SOURCE MATERIAL:
Start

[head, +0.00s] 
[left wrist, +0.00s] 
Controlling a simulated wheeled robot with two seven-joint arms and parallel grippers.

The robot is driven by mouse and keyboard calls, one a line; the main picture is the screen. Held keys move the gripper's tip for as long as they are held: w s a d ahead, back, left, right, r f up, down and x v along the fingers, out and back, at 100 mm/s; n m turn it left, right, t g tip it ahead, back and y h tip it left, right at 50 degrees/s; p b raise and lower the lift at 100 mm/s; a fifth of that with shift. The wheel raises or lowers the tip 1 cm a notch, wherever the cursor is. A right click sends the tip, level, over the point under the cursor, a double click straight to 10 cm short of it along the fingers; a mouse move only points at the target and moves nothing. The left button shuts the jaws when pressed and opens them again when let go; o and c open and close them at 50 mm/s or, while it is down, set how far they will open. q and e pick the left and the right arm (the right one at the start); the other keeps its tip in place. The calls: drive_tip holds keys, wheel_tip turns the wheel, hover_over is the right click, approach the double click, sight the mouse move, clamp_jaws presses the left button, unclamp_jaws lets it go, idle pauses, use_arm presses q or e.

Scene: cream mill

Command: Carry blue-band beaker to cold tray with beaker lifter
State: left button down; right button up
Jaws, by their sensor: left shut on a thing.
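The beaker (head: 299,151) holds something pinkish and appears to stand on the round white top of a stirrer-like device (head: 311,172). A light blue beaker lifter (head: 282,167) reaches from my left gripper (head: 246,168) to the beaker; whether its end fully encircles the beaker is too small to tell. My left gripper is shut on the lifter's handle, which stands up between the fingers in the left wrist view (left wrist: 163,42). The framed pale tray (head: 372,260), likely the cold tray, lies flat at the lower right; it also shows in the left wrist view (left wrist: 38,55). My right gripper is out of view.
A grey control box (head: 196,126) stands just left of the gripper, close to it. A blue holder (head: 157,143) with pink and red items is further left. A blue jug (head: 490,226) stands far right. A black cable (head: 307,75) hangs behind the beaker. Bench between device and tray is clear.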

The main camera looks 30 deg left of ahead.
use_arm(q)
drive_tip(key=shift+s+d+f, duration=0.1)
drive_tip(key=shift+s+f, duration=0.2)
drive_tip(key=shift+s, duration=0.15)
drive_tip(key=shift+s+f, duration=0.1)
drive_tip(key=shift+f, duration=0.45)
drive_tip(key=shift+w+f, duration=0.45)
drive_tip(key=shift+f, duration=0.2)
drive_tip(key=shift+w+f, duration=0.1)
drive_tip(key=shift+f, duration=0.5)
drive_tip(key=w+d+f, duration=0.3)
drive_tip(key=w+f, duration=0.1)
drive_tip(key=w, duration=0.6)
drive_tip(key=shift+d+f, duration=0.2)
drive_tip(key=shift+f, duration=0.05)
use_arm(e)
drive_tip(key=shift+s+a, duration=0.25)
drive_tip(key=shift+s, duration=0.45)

End

Type the material above out again, exactly.

[head, +0.00s] 
[left wrist, +0.00s] 
Controlling a simulated wheeled robot with two seven-joint arms and parallel grippers.

The robot is driven by mouse and keyboard calls, one a line; the main picture is the screen. Held keys move the gripper's tip for as long as they are held: w s a d ahead, back, left, right, r f up, down and x v along the fingers, out and back, at 100 mm/s; n m turn it left, right, t g tip it ahead, back and y h tip it left, right at 50 degrees/s; p b raise and lower the lift at 100 mm/s; a fifth of that with shift. The wheel raises or lowers the tip 1 cm a notch, wherever the cursor is. A right click sends the tip, level, over the point under the cursor, a double click straight to 10 cm short of it along the fingers; a mouse move only points at the target and moves nothing. The left button shuts the jaws when pressed and opens them again when let go; o and c open and close them at 50 mm/s or, while it is down, set how far they will open. q and e pick the left and the right arm (the right one at the start); the other keeps its tip in place. The calls: drive_tip holds keys, wheel_tip turns the wheel, hover_over is the right click, approach the double click, sight the mouse move, clamp_jaws presses the left button, unclamp_jaws lets it go, idle pauses, use_arm presses q or e.

Scene: cream mill

Command: Carry blue-band beaker to cold tray with beaker lifter
State: left button down; right button up
Jaws, by their sensor: left shut on a thing.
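The beaker (head: 299,151) holds something pinkish and appears to stand on the round white top of a stirrer-like device (head: 311,172). A light blue beaker lifter (head: 282,167) reaches from my left gripper (head: 246,168) to the beaker; whether its end fully encircles the beaker is too small to tell. My left gripper is shut on the lifter's handle, which stands up between the fingers in the left wrist view (left wrist: 163,42). The framed pale tray (head: 372,260), likely the cold tray, lies flat at the lower right; it also shows in the left wrist view (left wrist: 38,55). My right gripper is out of view.
A grey control box (head: 196,126) stands just left of the gripper, close to it. A blue holder (head: 157,143) with pink and red items is further left. A blue jug (head: 490,226) stands far right. A black cable (head: 307,75) hangs behind the beaker. Bench between device and tray is clear.

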The main camera looks 30 deg left of ahead.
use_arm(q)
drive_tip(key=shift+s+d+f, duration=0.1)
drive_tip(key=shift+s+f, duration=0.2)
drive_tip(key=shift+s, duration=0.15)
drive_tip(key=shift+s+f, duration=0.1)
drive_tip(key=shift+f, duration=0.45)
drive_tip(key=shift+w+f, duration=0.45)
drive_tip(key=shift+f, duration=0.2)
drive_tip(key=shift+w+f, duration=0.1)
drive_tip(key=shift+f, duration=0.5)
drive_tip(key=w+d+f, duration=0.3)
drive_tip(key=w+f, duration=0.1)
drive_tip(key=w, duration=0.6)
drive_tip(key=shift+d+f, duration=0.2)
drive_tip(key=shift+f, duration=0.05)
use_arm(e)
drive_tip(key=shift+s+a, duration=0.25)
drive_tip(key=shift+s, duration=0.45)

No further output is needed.